GIVEN REQUEST: Find each line holding "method" and copy it out.

RECORDS:
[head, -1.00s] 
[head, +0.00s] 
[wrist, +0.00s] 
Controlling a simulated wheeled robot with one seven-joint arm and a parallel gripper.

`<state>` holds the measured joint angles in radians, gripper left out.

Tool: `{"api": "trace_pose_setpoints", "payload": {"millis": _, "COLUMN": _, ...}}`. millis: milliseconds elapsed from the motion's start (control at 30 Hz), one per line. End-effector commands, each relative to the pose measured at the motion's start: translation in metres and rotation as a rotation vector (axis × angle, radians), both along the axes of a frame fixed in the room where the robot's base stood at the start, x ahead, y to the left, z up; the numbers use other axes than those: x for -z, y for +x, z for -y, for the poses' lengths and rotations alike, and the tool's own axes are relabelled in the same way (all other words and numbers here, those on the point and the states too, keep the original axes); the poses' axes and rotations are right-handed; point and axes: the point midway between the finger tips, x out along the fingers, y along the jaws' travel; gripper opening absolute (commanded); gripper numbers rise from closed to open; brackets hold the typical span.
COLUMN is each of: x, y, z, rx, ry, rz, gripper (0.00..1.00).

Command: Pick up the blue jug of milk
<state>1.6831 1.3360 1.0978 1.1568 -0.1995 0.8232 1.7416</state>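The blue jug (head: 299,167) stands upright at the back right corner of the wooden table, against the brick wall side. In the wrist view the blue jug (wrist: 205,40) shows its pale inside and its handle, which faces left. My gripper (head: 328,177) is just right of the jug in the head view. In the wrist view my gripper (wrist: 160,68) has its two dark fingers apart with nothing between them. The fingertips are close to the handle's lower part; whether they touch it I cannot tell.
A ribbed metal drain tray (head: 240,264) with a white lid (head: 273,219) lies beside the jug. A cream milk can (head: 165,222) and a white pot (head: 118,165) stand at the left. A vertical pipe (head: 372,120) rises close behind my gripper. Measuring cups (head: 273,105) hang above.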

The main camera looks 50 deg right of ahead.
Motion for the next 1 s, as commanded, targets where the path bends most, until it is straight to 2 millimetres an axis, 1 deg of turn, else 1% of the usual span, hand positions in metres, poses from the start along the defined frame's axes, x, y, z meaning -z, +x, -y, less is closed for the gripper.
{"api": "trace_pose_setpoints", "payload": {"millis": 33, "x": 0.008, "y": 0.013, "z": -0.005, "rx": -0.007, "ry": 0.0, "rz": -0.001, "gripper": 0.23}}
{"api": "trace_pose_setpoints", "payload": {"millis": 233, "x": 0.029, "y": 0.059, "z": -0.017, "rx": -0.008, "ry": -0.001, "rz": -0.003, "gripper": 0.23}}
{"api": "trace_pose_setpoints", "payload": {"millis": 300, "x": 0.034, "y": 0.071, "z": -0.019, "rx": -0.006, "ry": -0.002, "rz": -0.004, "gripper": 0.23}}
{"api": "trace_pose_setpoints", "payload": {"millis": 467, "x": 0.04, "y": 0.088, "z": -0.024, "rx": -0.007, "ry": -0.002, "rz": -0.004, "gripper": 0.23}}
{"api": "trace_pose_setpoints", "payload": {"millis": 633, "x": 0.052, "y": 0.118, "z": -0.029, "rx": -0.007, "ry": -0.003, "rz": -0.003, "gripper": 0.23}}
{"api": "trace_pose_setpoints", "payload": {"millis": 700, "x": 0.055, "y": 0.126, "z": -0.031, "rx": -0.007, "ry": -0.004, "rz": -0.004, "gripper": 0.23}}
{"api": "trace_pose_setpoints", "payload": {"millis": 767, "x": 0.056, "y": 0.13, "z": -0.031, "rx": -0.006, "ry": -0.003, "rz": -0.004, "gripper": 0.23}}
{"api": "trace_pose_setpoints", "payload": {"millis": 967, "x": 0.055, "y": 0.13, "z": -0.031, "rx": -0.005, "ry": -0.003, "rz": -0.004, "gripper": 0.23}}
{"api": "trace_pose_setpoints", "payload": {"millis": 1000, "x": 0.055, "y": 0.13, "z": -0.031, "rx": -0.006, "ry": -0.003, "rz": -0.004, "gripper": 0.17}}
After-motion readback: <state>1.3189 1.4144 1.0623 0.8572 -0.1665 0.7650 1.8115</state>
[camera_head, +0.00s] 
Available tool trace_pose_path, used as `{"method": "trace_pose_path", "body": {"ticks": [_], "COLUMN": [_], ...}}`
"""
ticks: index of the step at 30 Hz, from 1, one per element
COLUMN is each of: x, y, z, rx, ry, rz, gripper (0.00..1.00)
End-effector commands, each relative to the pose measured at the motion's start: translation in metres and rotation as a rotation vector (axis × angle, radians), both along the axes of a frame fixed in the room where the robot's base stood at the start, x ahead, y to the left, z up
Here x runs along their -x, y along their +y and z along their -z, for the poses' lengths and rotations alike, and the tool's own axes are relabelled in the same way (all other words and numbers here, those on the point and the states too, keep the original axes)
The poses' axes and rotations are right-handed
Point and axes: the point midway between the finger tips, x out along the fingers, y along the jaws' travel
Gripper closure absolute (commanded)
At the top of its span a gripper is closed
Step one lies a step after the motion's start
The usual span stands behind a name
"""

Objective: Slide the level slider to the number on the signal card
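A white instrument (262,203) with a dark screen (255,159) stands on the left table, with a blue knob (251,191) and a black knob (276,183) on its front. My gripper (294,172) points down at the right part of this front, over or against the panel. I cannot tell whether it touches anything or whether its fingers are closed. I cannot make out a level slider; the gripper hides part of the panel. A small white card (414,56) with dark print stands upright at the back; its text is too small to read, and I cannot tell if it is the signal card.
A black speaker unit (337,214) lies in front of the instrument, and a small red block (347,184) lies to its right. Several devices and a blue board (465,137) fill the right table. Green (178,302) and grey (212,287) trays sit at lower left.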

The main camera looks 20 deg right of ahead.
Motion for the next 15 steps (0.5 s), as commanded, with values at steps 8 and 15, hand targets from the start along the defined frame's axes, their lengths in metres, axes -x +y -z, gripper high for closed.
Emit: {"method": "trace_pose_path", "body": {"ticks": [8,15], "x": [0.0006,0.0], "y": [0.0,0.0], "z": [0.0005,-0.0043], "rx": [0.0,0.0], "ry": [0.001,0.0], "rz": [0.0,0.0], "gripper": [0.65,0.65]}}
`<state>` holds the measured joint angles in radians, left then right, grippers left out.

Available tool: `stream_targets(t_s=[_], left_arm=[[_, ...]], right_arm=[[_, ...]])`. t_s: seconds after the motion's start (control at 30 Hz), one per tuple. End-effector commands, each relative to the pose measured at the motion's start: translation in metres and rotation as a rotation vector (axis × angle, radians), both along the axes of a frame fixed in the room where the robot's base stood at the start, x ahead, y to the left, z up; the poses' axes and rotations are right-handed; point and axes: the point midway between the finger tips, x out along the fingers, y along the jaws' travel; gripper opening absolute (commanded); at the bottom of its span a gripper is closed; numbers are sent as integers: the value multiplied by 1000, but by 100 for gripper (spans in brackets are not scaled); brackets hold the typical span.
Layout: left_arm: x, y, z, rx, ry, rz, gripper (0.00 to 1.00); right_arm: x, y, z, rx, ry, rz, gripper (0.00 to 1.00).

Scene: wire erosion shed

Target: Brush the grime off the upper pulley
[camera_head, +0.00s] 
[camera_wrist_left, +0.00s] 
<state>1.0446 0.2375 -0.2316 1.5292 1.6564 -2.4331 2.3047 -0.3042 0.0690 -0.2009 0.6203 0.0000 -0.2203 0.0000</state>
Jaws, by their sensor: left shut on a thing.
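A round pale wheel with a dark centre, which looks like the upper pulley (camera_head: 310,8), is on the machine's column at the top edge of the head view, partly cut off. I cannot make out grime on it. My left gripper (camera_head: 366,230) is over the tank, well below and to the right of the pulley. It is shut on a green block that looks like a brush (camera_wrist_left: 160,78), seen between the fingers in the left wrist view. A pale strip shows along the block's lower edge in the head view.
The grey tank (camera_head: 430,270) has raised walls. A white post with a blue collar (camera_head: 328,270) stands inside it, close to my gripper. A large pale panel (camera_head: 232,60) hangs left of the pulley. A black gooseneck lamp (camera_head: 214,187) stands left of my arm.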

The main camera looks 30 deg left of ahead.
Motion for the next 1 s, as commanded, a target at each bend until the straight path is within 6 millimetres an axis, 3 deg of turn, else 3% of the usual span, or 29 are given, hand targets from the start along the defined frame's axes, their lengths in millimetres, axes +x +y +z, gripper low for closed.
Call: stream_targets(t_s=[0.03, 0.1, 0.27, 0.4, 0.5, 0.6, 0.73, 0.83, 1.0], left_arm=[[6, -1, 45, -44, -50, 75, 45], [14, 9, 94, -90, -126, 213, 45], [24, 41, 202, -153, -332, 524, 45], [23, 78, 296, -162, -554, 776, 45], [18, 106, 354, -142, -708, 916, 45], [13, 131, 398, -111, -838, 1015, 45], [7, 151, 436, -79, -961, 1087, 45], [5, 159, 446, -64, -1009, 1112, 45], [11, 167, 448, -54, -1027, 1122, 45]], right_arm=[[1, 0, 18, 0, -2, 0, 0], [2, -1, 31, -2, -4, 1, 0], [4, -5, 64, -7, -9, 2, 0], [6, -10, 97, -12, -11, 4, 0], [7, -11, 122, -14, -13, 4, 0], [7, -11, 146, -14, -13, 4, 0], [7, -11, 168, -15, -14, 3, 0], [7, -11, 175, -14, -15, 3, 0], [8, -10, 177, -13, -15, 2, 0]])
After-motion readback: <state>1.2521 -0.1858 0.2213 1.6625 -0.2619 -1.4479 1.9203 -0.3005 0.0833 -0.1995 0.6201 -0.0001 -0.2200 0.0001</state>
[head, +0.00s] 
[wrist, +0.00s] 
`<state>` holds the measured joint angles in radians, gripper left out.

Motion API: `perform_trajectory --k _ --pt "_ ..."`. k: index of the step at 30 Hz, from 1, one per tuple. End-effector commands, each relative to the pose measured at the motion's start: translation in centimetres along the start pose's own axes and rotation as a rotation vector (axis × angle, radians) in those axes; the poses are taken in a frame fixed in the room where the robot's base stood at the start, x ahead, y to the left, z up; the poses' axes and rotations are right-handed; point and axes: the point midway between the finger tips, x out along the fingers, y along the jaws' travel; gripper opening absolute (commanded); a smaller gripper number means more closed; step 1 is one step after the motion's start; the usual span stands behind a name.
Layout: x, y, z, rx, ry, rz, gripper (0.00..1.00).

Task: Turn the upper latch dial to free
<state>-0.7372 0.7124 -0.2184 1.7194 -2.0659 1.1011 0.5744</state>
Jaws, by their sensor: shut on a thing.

REPLY TO THE TASK:
Available tool trace_pose_path, used as `{"method": "trace_pose_path", "body": {"ticks": [_], "COLUMN": [_], ...}}`
Emit: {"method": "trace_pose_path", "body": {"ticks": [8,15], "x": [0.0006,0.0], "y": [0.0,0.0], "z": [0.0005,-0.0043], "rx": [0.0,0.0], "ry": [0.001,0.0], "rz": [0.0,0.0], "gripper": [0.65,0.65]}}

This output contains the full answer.